● **What you have to do**
Within the entries below, please return exactly the lines from the one with "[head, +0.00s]" through the one with "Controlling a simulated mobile", leaving out any pictures.

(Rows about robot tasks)
============

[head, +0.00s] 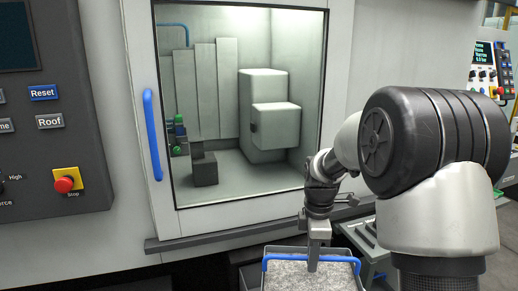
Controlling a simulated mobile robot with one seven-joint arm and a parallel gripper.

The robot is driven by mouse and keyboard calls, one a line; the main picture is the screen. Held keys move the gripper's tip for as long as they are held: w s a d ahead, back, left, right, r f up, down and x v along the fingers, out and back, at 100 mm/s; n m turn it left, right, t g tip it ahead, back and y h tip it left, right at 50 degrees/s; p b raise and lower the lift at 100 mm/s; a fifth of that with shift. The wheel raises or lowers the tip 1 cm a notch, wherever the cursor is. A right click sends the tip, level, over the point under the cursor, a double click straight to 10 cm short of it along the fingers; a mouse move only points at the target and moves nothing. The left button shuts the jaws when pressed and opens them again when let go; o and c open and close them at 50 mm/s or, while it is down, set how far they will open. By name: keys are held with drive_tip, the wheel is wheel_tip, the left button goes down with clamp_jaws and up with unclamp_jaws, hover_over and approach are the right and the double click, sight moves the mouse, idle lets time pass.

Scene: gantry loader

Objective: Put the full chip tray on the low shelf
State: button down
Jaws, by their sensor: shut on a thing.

============

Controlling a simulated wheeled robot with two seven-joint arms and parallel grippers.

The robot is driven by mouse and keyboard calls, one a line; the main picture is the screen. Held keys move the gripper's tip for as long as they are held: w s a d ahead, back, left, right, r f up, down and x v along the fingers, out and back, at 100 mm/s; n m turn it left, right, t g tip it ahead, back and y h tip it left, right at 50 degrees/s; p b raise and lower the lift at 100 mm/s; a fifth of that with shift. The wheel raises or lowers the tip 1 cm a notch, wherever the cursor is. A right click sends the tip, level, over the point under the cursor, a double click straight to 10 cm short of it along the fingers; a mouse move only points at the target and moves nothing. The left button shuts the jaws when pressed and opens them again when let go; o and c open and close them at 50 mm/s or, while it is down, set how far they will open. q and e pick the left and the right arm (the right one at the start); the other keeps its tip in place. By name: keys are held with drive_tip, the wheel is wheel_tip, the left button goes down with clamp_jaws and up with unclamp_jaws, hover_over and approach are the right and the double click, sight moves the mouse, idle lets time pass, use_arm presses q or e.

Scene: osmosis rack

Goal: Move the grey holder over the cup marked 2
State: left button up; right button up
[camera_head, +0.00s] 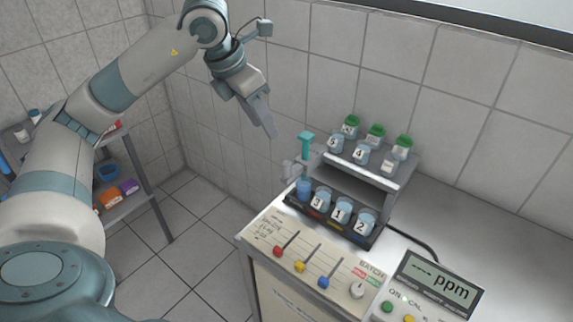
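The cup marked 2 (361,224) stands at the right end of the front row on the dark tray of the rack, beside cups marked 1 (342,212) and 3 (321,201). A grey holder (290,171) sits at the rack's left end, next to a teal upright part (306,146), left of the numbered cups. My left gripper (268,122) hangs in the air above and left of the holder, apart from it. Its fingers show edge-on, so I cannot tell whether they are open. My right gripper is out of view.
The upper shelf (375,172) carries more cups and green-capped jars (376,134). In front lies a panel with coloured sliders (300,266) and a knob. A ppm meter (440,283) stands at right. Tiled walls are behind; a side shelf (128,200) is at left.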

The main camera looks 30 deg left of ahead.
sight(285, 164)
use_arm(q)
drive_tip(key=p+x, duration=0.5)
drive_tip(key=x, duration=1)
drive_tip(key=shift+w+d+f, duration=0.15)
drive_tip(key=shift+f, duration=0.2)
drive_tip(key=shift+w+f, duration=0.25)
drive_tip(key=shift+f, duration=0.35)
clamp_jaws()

============

● **Final answer**
[head, +0.00s] 
Controlling a simulated mobile robot with one seven-joint arm and a parallel gripper.

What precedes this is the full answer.